Available data:
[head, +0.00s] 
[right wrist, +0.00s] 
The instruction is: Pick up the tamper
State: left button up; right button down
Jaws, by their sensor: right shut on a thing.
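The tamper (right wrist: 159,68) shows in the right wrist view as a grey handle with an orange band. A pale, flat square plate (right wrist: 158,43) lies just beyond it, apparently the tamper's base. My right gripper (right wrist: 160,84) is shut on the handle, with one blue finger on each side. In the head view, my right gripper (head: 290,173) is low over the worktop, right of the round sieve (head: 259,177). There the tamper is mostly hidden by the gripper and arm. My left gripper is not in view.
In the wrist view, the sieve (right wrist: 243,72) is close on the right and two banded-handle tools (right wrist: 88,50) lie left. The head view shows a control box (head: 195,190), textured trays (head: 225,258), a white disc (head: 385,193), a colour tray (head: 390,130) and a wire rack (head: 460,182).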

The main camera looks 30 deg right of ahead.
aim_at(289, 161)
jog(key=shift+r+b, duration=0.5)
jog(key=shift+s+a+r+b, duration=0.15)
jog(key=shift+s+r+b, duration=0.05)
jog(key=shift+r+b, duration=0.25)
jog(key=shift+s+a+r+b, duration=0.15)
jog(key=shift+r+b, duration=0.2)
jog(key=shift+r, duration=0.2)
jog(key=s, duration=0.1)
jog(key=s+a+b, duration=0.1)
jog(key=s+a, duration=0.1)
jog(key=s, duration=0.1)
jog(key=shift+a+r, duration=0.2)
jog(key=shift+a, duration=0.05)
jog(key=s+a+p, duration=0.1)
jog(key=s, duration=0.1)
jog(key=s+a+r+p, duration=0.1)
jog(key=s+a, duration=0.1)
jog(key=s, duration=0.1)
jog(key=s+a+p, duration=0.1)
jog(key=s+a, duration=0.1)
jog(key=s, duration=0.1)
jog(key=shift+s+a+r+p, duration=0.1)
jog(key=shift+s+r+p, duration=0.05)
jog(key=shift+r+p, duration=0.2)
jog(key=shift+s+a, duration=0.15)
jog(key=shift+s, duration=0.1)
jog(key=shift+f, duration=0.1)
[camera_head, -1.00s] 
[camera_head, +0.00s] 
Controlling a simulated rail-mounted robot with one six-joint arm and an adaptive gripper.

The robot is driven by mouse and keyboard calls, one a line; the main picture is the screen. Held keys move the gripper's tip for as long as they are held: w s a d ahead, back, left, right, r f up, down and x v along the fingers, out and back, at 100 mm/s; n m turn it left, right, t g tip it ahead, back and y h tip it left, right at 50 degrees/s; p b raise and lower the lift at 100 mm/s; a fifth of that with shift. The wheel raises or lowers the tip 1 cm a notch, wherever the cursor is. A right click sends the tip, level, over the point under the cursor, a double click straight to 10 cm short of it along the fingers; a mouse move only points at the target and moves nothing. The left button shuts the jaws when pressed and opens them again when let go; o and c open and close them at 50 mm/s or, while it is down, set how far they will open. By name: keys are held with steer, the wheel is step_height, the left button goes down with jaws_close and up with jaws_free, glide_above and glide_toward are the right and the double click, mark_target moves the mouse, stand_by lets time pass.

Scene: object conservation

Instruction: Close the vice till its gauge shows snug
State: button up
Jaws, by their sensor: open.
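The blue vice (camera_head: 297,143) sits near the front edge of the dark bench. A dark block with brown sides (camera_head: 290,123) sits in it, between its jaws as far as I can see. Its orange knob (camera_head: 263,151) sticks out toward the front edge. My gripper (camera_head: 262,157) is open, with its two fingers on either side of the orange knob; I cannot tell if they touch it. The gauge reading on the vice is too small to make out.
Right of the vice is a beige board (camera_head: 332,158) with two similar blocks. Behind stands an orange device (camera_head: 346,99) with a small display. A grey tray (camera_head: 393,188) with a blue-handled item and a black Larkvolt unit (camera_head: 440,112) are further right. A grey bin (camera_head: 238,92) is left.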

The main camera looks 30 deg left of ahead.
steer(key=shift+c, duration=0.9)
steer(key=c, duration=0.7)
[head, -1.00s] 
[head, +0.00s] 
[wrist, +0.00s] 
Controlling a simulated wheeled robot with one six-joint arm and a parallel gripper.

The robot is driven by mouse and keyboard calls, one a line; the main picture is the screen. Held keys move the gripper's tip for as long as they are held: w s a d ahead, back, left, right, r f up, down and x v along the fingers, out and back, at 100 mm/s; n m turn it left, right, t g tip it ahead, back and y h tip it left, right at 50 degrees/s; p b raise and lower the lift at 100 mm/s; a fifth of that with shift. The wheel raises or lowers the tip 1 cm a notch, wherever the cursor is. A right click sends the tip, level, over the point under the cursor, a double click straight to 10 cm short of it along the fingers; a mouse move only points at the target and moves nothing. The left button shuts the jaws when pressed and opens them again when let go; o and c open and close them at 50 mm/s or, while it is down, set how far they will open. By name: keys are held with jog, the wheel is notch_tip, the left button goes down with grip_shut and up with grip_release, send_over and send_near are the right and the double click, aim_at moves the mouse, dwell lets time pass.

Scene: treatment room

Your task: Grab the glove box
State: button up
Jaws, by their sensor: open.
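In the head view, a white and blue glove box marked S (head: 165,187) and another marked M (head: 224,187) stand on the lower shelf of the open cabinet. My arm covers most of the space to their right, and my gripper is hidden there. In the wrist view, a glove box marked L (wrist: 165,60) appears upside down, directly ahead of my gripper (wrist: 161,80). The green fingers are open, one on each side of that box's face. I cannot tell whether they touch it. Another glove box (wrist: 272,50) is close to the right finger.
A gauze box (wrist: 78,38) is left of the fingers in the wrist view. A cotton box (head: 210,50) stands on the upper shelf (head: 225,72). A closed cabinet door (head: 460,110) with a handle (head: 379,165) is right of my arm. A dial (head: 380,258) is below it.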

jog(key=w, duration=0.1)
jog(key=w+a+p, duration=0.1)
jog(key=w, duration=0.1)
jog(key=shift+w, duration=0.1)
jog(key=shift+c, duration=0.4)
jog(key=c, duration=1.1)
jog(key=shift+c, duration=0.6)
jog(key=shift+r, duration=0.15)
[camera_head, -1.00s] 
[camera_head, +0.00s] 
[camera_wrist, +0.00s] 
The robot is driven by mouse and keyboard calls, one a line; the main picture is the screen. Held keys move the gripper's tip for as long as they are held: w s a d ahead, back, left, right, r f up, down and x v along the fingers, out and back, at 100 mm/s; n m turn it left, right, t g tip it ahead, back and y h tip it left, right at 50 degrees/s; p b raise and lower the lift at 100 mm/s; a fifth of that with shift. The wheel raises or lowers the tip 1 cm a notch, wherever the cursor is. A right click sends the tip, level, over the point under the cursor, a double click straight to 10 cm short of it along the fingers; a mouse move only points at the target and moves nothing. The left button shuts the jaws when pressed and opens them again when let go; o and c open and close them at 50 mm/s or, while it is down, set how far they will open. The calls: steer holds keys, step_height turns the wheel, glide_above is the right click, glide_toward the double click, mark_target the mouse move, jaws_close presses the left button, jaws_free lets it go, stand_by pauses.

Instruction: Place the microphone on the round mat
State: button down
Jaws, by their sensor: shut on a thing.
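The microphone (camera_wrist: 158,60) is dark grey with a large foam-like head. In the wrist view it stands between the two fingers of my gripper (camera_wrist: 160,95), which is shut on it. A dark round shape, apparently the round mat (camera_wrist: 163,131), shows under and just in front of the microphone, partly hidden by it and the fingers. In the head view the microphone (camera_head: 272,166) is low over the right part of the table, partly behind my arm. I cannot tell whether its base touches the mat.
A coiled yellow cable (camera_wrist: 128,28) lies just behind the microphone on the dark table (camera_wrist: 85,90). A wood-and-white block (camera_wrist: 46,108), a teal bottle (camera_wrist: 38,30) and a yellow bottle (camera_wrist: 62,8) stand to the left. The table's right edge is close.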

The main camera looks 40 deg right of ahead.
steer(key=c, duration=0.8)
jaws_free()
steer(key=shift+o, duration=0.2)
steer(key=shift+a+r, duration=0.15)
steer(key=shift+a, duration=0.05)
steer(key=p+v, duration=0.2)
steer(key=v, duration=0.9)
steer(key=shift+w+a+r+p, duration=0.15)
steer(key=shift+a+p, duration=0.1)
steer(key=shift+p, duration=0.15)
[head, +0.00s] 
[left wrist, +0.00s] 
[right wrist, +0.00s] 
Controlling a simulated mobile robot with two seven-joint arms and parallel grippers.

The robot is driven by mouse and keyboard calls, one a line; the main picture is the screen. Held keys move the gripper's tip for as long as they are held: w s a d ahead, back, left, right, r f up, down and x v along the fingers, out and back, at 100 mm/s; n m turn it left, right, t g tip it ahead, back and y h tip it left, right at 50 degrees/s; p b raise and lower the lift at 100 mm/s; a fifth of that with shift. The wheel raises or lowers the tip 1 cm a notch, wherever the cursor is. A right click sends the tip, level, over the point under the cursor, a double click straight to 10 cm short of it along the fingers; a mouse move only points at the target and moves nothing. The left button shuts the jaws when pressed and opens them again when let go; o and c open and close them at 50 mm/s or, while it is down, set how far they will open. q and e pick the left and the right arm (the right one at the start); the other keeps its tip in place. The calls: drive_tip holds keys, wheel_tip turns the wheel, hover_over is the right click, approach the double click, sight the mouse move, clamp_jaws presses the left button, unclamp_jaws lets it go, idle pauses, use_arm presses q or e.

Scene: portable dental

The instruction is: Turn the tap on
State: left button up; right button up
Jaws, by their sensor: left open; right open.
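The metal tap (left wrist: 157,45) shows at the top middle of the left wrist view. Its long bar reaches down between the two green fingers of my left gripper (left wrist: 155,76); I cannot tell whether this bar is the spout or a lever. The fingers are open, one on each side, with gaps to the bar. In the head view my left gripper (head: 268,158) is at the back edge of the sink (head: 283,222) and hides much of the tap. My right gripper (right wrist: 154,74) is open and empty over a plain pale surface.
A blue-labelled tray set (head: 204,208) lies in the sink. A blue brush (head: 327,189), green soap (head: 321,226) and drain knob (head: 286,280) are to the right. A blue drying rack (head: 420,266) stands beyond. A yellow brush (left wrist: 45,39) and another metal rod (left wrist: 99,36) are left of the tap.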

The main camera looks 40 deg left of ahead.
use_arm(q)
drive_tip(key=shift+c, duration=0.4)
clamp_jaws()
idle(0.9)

Task to complete:
Provide only the count of lines in the data above that include the string "State".

Answer:
5